AIM OF THE TASK →
Provide again, from the entries below, every line from the one containing "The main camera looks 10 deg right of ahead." through the one containing "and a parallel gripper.", exactly as written, and no other line.
------ DATASET CONTENT
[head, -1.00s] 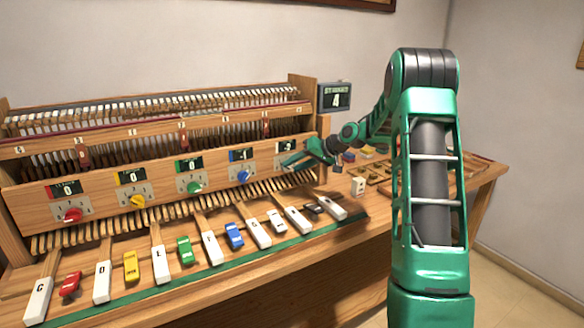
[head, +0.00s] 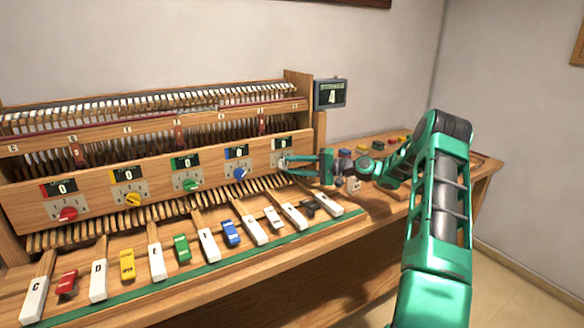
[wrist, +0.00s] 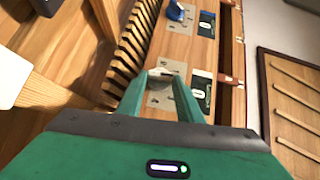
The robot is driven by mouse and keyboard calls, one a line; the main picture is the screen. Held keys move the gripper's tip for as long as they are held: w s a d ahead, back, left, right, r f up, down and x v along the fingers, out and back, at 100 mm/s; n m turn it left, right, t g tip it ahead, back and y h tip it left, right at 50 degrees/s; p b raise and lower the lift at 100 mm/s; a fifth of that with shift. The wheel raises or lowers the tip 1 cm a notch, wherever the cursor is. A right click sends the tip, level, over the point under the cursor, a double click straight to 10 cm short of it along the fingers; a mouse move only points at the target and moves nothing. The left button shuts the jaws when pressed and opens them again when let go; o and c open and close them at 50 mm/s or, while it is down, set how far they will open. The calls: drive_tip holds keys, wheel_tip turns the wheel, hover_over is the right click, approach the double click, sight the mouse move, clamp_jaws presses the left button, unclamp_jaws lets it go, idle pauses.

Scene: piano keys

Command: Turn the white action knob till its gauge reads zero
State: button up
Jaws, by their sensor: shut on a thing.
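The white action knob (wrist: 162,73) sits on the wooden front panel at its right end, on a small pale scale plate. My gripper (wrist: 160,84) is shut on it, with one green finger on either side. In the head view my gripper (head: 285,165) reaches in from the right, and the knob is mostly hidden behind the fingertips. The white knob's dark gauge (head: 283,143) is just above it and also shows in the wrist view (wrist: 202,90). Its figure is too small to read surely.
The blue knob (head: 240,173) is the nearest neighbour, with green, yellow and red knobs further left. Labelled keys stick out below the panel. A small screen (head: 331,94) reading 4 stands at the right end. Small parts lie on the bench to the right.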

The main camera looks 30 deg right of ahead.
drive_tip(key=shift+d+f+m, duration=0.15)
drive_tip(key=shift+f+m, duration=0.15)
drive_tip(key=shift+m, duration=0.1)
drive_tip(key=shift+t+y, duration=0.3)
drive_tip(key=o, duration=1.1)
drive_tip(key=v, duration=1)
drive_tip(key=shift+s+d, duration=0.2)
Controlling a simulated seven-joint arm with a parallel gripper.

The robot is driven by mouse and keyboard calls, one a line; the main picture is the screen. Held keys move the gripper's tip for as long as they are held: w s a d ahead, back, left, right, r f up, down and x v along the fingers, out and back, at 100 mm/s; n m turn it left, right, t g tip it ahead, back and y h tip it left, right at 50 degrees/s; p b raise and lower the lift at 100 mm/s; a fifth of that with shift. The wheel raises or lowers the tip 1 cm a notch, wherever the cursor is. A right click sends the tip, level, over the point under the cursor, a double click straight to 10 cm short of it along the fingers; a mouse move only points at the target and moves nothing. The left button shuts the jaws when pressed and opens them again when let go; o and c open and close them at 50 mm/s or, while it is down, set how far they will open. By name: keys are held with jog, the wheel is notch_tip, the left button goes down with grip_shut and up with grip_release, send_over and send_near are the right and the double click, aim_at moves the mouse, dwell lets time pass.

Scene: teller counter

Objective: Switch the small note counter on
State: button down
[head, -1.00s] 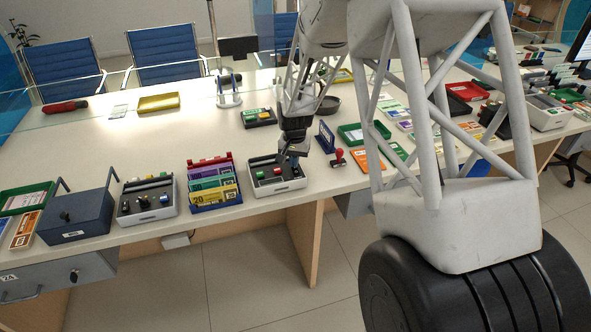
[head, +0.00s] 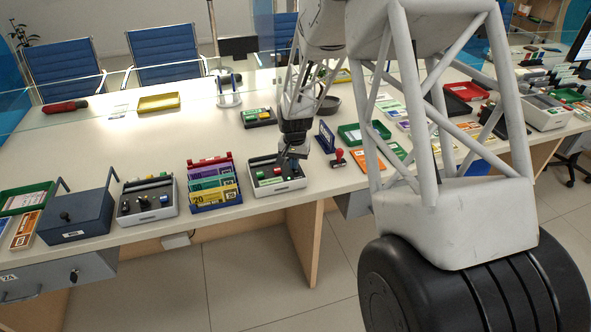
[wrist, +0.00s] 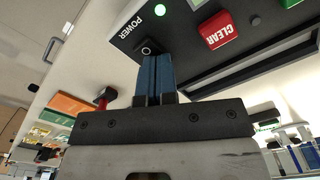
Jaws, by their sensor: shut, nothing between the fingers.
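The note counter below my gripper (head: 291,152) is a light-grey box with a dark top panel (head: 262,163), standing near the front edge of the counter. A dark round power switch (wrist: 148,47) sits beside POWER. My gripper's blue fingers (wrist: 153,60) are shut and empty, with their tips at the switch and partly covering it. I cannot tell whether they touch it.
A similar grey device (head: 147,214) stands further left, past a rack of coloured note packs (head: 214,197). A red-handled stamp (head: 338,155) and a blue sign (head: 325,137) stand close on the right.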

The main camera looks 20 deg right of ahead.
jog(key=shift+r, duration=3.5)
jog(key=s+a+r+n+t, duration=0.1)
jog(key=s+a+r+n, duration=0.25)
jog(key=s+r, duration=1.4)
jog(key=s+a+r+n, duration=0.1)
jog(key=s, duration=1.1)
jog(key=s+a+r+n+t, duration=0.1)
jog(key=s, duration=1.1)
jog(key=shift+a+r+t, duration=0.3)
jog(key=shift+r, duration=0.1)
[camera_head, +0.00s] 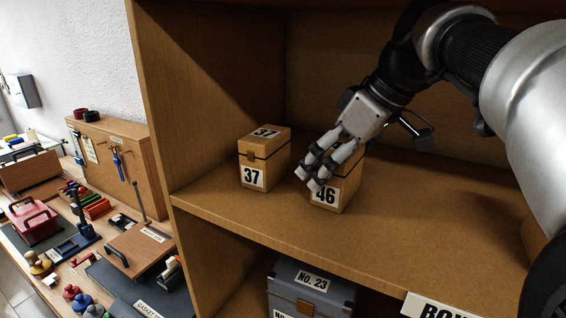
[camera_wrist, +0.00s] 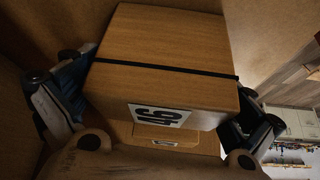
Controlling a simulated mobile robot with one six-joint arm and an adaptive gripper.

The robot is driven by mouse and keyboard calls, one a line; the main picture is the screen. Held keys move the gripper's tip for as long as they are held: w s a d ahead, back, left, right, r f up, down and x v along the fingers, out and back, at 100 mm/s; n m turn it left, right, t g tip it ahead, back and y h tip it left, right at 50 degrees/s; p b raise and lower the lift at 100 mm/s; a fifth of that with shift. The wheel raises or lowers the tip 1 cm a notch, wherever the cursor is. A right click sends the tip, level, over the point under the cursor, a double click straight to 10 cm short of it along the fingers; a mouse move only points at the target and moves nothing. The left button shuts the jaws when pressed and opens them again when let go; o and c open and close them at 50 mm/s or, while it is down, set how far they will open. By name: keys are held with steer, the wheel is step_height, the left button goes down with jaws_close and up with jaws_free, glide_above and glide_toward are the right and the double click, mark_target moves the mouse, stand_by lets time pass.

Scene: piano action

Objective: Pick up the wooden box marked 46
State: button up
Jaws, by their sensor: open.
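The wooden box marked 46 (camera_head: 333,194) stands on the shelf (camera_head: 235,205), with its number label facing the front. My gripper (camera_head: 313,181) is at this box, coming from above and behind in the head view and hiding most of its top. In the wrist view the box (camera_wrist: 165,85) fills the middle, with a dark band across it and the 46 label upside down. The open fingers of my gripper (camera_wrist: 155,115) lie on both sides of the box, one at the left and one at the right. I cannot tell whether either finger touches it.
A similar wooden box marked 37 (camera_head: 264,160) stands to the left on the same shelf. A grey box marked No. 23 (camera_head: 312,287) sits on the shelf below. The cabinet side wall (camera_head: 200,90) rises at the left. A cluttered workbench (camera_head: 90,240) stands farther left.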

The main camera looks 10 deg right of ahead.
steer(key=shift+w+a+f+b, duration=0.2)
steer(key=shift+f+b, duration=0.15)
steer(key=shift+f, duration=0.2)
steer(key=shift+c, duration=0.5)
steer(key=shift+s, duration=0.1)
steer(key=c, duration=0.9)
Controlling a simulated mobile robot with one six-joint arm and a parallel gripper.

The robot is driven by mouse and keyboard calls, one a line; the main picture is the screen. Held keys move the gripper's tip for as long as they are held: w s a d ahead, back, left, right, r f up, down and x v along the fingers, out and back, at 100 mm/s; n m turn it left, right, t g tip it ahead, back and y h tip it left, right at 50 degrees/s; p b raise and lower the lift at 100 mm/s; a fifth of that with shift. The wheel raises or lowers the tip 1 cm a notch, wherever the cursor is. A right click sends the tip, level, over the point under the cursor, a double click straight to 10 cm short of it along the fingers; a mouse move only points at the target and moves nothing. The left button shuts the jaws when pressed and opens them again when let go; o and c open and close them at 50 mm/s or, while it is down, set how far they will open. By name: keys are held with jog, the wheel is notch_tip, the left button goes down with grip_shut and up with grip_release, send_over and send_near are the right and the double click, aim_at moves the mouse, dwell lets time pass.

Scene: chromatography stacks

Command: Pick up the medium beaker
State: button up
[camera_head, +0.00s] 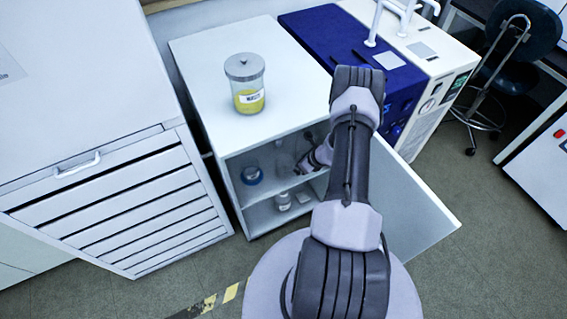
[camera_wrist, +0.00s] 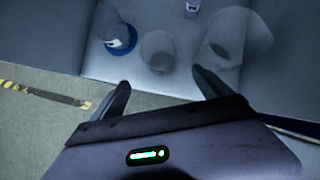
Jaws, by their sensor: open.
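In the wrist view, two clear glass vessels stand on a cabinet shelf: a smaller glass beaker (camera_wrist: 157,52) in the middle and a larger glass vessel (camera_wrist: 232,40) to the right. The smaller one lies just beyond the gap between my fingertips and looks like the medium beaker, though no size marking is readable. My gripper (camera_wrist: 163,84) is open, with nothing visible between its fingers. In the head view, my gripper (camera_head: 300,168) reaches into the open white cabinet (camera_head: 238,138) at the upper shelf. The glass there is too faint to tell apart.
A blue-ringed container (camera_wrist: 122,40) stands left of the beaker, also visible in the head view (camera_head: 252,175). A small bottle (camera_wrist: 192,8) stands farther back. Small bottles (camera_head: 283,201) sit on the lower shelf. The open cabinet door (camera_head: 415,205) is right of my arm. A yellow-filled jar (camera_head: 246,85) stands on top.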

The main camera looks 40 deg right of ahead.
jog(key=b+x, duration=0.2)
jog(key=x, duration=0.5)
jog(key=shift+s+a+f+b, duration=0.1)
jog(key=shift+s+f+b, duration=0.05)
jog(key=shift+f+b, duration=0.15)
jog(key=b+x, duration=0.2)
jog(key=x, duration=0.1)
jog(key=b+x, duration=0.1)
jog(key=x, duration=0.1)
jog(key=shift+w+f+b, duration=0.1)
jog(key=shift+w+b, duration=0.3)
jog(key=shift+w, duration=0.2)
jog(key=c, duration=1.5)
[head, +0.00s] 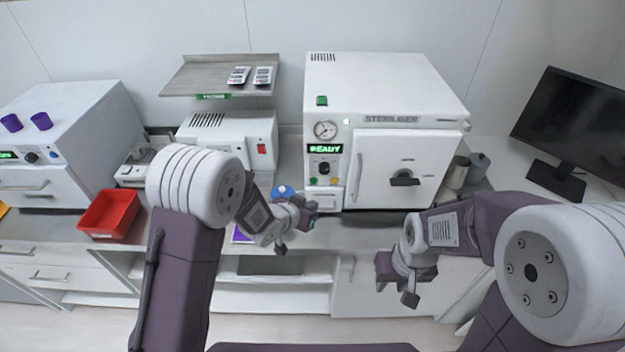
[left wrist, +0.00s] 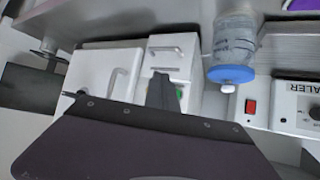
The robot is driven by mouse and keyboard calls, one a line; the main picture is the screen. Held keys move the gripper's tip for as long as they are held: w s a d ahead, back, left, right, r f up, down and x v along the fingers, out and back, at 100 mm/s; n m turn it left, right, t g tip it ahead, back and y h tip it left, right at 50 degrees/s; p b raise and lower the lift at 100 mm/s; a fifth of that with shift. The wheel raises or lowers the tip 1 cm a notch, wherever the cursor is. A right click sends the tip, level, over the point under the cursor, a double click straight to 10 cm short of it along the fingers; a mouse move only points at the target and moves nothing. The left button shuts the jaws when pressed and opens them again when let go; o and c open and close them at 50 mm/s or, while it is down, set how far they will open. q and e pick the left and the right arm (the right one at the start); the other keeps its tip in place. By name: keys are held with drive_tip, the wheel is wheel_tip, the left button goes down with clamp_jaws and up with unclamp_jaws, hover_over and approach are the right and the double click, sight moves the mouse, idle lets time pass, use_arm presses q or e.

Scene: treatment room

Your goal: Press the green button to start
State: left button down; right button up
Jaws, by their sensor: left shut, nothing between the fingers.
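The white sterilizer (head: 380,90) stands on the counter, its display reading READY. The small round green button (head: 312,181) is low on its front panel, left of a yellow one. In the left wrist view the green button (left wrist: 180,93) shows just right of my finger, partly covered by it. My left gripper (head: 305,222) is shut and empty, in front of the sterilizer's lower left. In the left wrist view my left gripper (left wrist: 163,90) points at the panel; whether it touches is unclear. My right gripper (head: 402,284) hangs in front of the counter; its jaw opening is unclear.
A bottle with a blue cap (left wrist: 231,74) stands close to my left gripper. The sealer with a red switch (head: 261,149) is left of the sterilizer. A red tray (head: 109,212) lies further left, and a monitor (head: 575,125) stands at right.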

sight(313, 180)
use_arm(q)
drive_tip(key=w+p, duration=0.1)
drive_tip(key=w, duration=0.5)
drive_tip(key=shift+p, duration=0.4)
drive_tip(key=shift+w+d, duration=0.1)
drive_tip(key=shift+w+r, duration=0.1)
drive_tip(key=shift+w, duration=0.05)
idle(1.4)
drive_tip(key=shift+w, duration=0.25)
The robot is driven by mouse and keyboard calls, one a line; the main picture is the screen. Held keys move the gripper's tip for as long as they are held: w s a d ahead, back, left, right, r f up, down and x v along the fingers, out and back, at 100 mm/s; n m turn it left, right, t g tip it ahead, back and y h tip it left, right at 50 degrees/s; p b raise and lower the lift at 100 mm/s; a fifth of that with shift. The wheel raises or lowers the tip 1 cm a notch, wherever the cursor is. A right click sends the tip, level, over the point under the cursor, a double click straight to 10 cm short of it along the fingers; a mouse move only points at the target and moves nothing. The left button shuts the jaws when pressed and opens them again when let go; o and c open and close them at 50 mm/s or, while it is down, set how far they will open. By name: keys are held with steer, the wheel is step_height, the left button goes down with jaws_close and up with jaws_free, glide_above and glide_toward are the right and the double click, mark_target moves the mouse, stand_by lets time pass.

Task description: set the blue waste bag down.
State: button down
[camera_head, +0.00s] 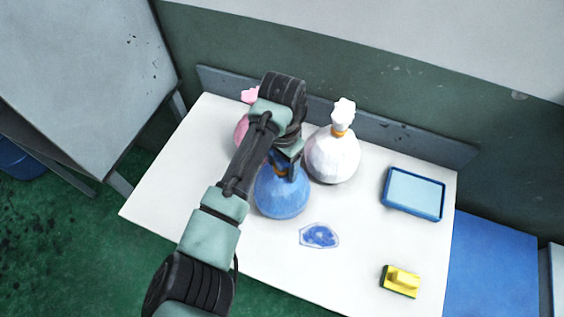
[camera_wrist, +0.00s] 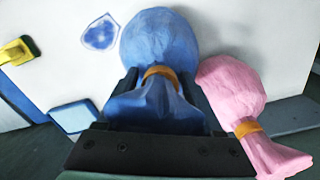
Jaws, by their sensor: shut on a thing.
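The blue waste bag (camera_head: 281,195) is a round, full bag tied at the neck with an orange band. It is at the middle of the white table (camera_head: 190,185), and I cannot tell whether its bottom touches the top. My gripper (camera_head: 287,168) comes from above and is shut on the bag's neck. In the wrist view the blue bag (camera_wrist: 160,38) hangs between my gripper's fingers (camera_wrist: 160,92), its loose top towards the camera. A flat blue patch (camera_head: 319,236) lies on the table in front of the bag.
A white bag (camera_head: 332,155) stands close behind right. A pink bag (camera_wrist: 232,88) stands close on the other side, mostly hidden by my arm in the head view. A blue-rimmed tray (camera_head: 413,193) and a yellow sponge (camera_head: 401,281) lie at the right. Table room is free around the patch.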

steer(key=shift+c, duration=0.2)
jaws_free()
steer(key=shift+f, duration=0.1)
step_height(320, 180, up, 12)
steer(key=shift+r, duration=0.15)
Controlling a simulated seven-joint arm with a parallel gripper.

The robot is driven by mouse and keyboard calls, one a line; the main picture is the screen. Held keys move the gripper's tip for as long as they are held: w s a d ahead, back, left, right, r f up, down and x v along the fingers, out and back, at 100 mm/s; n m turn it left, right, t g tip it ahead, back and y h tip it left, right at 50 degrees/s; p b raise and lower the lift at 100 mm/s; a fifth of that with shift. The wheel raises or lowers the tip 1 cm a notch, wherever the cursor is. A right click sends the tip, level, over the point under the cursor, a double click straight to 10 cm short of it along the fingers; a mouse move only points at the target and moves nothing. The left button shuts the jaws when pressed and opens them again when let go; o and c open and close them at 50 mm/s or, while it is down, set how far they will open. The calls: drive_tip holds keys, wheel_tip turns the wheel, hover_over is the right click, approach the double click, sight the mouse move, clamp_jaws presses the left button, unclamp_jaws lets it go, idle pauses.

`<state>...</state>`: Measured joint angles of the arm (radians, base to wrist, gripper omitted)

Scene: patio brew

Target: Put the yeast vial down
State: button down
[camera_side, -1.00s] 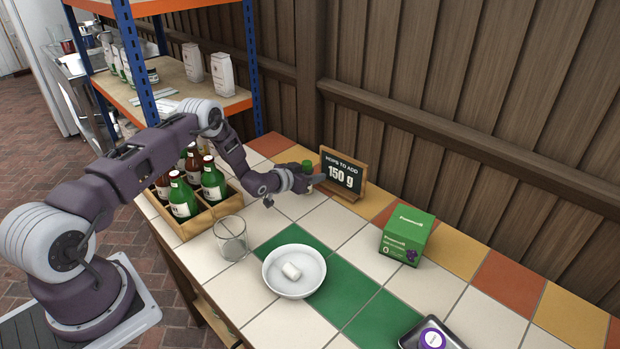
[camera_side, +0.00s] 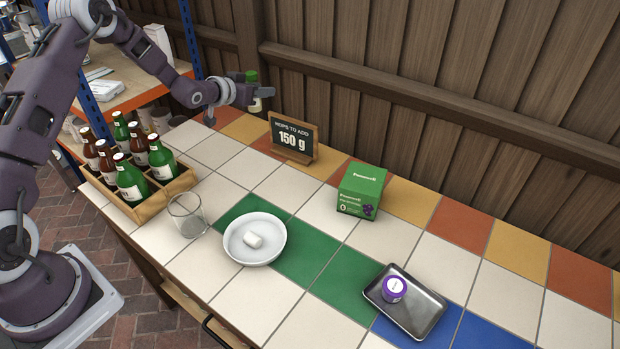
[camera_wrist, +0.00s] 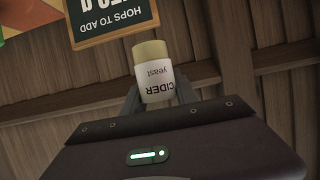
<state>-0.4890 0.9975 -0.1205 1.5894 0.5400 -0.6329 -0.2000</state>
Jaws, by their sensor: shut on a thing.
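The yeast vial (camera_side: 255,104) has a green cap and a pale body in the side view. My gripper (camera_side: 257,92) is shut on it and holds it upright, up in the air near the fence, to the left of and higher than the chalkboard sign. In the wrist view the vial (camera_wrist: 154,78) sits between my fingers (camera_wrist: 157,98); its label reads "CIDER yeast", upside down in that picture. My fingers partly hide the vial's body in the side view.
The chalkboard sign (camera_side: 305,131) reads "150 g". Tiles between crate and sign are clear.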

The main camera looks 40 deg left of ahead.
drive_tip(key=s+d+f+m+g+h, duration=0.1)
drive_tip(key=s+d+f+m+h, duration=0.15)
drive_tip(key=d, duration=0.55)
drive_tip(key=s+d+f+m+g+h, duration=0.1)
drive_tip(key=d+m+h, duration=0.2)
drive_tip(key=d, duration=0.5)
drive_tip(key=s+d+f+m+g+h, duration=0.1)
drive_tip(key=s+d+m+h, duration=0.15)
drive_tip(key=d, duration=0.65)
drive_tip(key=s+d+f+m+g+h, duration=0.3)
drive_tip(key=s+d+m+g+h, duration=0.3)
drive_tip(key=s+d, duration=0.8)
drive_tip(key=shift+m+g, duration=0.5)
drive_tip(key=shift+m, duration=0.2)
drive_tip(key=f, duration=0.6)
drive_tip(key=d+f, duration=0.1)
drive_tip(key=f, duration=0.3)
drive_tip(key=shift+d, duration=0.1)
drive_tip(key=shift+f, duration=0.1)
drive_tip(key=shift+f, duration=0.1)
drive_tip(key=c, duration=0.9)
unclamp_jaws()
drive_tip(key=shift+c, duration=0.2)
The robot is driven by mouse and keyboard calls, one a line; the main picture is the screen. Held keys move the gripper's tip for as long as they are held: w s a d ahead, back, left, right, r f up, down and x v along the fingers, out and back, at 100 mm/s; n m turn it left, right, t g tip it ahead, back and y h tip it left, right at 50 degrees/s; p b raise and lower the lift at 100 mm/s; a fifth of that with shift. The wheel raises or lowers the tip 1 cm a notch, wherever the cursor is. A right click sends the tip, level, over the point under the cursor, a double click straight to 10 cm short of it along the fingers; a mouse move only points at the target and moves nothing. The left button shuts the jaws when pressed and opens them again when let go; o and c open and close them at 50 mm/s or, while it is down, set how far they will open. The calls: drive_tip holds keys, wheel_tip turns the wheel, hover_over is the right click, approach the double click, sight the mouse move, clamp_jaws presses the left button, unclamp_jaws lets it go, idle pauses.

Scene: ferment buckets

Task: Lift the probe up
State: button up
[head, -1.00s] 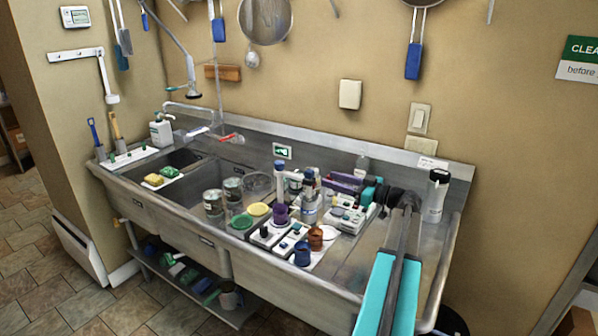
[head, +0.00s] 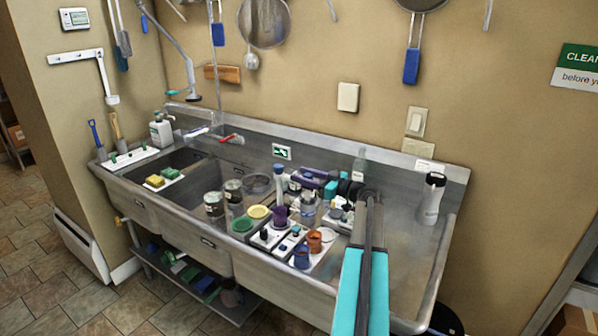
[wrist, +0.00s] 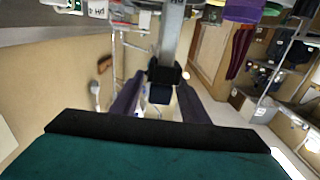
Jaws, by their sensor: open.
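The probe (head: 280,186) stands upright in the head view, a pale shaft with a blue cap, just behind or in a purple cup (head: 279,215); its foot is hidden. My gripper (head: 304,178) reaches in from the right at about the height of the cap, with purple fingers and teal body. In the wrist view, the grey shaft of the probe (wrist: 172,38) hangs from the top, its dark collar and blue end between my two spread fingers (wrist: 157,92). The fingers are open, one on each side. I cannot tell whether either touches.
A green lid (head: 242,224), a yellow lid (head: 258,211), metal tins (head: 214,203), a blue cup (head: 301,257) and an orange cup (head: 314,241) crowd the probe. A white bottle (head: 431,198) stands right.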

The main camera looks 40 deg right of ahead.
------------
TASK RESPONSE →
The main camera looks 10 deg right of ahead.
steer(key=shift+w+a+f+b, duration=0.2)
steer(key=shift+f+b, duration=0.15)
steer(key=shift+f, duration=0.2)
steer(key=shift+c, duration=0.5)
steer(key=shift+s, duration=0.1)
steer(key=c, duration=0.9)
Controlling a simulated mobile robot with one six-joint arm and a parallel gripper.

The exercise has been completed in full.